This post was authored by Public History student Zoe Olesker.
As the public programming intern at the Michigan Maritime Museum, much of my time is focused on education for our younger attendees. In public history, education is all about making history important and meaningful to kids through application at the site and beyond.
Why is place-based history education so crucial at the Michigan Maritime Museum? I’m glad you asked.
1. The Importance of Local History
During the second week of my internship, I observed and assisted with a field trip education program for local 3rd-5th graders at our museum. We taught a two-part lesson with one section in our learning center covering the fur trade in the early 19th-century Great Lakes region and the other section learning from the captain and crew about our replica top sail merchant sloop, Friends Good Will, which was sunk during the War of 1812. Kids were exposed to maps, furs, politics, and sailing, which ignited their interest in history through interaction with history. This dipped my toes into museum education, but more than that, it taught me why teaching kids about maritime history on the Great Lakes matters.
This program on the fur trade and Friends Good Will focused first on the importance of water to the region. An 1812 map of the Great Lakes region by Thomas Kensett, which we studied in the first portion, includes highly detailed and fairly accurate mapping of the Great Lakes and surrounding waterways. Students are asked why the water is so detailed and accurate while the land is misshapen in areas. (The Upper Peninsula is almost unrecognizable, and the Michigan mitten looks more like a sock.) They arrive to the conclusion that the water was the road. In the untamed Great Lakes region, water was how people, merchant goods, war supplies, and religion moved. Merchants, soldiers, and missionaries relied on the Great Lakes to get them inland and their subsequent rivers to traverse even farther. It was impossible to travel between Lakes Ontario and Erie until the creation of the Erie and Welland Canals, which skirted around the impassable Niagra Falls. After this, people flooded into Michigan for its resources, including land, timber, and fur. Many groups wanted control of the Great Lakes region, sure, but not just that: the group that controlled the Great Lakes had access and control of the Western territories, still unexplored and unsettled by Europeans.

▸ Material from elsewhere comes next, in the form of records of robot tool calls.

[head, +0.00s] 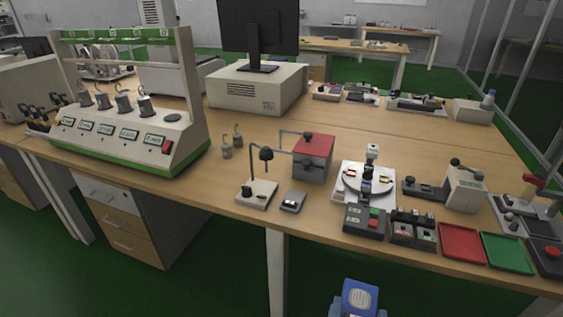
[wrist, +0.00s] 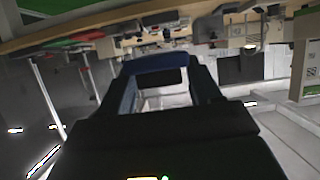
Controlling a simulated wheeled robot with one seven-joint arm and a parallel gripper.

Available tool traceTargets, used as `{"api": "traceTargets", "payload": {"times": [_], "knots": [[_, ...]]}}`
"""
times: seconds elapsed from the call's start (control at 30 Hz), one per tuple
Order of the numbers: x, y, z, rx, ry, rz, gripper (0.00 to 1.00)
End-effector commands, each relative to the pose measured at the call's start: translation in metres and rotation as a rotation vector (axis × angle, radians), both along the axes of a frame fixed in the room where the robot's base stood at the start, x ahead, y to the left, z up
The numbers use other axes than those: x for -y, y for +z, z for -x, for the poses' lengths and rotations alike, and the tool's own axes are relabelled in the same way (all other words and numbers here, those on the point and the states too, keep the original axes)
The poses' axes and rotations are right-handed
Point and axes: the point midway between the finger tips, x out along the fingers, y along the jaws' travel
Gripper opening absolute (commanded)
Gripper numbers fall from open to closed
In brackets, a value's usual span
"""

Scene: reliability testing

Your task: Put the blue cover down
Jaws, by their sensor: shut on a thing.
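My gripper (wrist: 162,80) is shut on the blue cover (wrist: 155,62), which shows in the wrist view as a blue band spanning the space between the two dark fingers. A dark opening shows under the band. The cover is held in the air, away from the wooden bench (head: 310,130), which also shows upside down across the top of the wrist view (wrist: 70,40). The far side of the cover is hidden.
The bench front holds a red tray (head: 462,243), a green tray (head: 507,253), a turntable device (head: 367,181), a red-topped box (head: 313,157) and a small lamp-like stand (head: 258,192). A weight tester (head: 130,125) stands left. Bare wood lies mid-bench, behind the red-topped box.

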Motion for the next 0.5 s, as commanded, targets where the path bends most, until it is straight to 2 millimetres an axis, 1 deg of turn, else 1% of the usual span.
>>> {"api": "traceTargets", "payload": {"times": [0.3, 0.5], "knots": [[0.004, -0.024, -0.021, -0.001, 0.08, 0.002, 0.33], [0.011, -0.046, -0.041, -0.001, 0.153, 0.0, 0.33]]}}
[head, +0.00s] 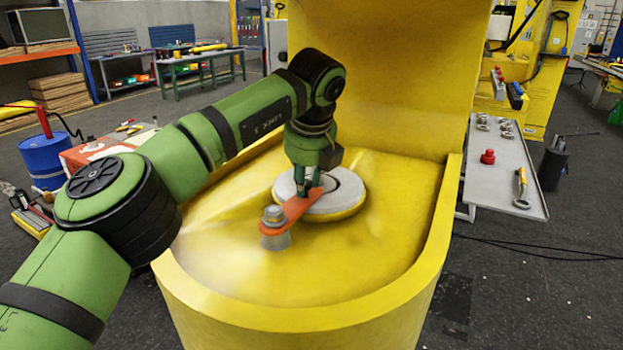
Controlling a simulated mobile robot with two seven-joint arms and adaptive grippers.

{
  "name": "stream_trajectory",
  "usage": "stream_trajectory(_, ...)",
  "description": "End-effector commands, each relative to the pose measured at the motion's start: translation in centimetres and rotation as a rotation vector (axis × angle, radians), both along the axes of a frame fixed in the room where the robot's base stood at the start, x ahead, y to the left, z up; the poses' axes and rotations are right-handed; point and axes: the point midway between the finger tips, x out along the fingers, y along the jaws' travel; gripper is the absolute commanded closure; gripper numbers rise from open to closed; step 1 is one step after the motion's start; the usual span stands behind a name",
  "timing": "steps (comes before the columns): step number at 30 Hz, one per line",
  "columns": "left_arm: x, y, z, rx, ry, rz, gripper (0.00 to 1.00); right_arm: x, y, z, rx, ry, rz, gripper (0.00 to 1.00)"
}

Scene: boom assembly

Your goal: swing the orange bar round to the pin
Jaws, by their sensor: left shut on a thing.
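The orange bar (291,209) lies inside the yellow boom housing, running from lower left to upper right. Its lower-left end is at a grey upright pin (274,218), and I cannot tell whether it touches or goes around it. Its other end reaches over a round grey-topped disc with a yellow side (343,200). My left gripper (309,190) points down over the disc and is shut on the bar near its upper-right end. The gripper hides part of the bar and disc. My right gripper is not in view.
The yellow housing has a raised curved rim (300,315) in front and a tall wall (375,80) behind. A grey side table (500,165) at right holds a red part (488,157), several metal rings and a yellow-handled tool (521,185). A blue drum (45,160) stands at left.

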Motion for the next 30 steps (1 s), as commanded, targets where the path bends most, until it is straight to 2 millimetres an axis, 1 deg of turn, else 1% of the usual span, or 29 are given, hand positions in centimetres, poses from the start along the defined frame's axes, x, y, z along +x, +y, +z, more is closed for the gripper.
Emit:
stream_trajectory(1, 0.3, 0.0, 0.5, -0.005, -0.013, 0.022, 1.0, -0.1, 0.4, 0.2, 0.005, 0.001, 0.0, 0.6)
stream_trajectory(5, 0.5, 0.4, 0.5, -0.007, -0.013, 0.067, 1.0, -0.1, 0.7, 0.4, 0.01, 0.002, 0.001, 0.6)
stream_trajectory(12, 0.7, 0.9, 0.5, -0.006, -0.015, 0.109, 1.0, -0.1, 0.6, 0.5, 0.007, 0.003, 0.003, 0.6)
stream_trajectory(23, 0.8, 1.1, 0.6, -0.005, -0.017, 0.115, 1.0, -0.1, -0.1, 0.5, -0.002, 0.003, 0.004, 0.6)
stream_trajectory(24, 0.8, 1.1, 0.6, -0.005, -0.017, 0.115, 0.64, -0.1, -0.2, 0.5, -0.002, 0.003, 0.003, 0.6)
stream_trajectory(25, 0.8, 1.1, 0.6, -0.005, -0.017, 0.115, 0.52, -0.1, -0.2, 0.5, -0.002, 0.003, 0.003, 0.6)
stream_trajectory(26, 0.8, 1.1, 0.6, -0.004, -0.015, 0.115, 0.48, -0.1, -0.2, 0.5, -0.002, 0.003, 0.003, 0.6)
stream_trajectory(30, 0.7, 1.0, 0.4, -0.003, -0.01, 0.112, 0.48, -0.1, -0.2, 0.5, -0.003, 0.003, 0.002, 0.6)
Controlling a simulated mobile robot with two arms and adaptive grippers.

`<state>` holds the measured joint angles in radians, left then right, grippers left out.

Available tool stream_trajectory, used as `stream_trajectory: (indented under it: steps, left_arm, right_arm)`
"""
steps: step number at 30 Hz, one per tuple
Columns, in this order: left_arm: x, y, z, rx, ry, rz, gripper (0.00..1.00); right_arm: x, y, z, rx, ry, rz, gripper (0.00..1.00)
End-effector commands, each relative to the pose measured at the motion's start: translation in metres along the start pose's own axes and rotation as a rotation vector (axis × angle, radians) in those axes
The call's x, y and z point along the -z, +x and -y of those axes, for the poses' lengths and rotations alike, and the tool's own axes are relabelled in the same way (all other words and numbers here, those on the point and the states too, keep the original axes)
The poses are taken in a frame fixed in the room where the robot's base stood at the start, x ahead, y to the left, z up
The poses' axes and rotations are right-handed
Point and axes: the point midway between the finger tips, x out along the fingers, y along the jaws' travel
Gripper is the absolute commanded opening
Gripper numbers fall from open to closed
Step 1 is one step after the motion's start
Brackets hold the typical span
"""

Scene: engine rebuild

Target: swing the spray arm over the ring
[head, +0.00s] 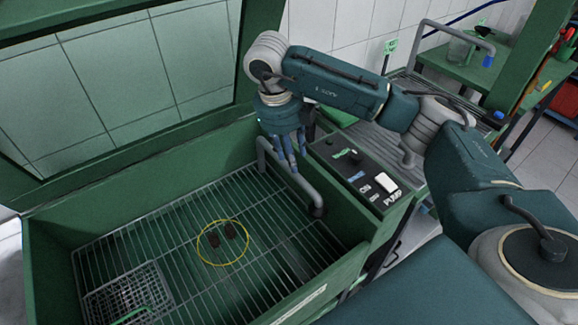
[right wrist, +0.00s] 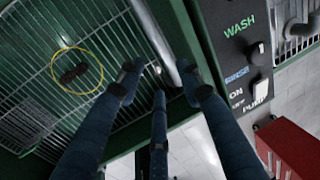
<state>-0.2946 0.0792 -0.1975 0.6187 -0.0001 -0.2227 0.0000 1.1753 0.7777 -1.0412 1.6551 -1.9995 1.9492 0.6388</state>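The spray arm (head: 300,185) is a grey bent pipe at the right side of the green wash tub. It also shows in the right wrist view (right wrist: 155,38). The yellow ring (head: 222,243) lies on the tub's wire grate, to the left of the spray arm, with two small dark parts (head: 229,231) inside it. It also shows in the right wrist view (right wrist: 77,50). My right gripper (head: 290,155) is at the spray arm's upper part, its fingers pointing down. In the right wrist view its fingers (right wrist: 158,76) are spread, with the pipe between them; contact is unclear. My left gripper is out of view.
A control panel (head: 362,178) with a pump switch is on the tub's right rim, close to my right gripper. A wire basket (head: 128,290) sits at the grate's near left. The raised green lid (head: 262,60) stands behind. The grate between ring and spray arm is clear.

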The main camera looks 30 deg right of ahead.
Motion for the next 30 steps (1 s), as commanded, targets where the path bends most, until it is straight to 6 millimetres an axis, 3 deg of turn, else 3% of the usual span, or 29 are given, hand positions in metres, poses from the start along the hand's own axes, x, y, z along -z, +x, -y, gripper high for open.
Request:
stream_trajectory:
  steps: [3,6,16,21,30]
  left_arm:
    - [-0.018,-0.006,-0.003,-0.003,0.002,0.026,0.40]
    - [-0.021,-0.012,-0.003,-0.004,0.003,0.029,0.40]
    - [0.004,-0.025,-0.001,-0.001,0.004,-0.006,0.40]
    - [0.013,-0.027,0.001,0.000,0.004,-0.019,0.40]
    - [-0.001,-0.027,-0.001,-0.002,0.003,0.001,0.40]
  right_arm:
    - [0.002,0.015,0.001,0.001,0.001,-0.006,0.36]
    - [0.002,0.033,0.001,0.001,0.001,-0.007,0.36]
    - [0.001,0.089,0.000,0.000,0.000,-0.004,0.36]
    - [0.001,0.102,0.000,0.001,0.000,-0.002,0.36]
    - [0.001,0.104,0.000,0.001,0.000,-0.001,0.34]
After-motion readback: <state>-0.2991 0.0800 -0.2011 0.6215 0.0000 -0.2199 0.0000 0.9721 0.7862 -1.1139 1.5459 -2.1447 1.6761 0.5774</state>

All these groups were vying for this territory, but this land was already occupied…
2. Exposure to Indigenous History
We ask our children in this program who was fighting for this land during the War of 1812. Kids emphatically and consistently list the British who were back again after the Revolutionary War trying to claim their parcels in what would become Canada and hoping for more of what would become the United States. They know Native Americans were in this land. With some prompting, they remember the French, also in soon-to-be Canada but more present around the Great Lakes as soldiers, fur traders, and missionaries. They often forget Americans, which earns a class-wide laugh upon realization. With so much focus on European settlers, Native American tribes are too quickly forgotten in the teaching of the War of 1812. History and victories are often uglier than we like to remember and speak about.
Michigan is unique in that indigenous history is required in social studies standards beginning in the third grade with special emphasis in fifth through seventh grade. Our field trips included third through fifth graders, meaning our inclusion of Native American history in this iteration is introductory to be developmentally and intellectually appropriate for children. We teach that Native American tribes were prominent groups on this land during the War of 1812. So important, in fact, that tribes are listed on Kensett’s 1812 map of the region. Native Americans were already residents here when Europeans and Americans came to “discover” and “settle” the land for themselves. We teach that they were active in the fur trade and taught early European traders (especially the French, who initially arrived in small numbers) traditional practices for trapping, stretching, and drying furs as well as birchbark canoe-building. Finally, we state that through the settlement of Europeans and Americans in the region, indigenous populations were displaced.
When it comes to teaching kids about tough topics in American history, such as war, displacement, and erasure around the Great Lakes, we must find a balance between our honesty and their readiness. Indigenous history is fundamental to telling American history, and we have the responsibility and opportunity as public historians to tell the whole story. Place-based learning with indigenous history helps students gain foundational knowledge and make connections for future understanding and advocacy. Beginning the process of critical thinking and inquiry is perhaps the most important aspect of teaching young students.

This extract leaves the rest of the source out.